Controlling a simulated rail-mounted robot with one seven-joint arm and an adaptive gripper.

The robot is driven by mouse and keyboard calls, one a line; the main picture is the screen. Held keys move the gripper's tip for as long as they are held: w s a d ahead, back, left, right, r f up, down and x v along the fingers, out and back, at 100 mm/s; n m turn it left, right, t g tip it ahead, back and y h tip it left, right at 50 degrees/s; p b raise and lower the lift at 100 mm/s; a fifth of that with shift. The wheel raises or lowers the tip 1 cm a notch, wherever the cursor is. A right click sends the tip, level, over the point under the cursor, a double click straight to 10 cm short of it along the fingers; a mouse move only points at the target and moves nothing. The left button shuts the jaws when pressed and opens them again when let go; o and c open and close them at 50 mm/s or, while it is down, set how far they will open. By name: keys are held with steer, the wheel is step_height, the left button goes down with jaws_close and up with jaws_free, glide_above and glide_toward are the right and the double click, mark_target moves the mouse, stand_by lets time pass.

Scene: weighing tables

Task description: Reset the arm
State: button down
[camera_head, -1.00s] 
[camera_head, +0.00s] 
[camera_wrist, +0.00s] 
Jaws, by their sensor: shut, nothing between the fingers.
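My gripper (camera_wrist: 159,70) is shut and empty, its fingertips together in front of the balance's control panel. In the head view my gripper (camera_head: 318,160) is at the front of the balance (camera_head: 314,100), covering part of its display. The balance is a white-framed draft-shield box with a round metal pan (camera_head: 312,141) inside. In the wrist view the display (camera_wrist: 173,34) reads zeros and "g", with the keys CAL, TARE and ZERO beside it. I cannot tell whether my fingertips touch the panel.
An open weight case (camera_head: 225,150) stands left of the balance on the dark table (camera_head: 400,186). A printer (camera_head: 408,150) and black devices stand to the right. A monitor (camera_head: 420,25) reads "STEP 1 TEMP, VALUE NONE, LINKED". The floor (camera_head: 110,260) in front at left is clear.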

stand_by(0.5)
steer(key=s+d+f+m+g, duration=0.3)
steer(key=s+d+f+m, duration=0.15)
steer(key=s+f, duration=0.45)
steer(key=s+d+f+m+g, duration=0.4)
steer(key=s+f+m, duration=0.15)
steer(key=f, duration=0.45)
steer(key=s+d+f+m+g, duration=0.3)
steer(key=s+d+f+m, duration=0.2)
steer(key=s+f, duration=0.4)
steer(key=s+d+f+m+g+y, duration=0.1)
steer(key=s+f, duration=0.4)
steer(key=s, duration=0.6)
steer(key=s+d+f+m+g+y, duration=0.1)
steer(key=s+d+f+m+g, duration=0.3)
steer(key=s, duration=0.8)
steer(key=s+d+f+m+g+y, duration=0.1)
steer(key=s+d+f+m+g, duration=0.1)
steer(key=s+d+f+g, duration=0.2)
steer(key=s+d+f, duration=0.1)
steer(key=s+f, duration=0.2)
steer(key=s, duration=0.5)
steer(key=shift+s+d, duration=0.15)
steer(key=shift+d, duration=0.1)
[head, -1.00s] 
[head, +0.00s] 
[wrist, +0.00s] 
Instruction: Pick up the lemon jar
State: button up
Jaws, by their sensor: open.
---
GIVEN INSTRUCTION: Give again only the lines starting at the one that contains "[wrist, +0.00s]" and running to the end of the data.

SOLUTION FOR THIS EXERCISE:
[wrist, +0.00s] 
Instruction: Pick up the lemon jar
State: button up
Jaws, by their sensor: open.

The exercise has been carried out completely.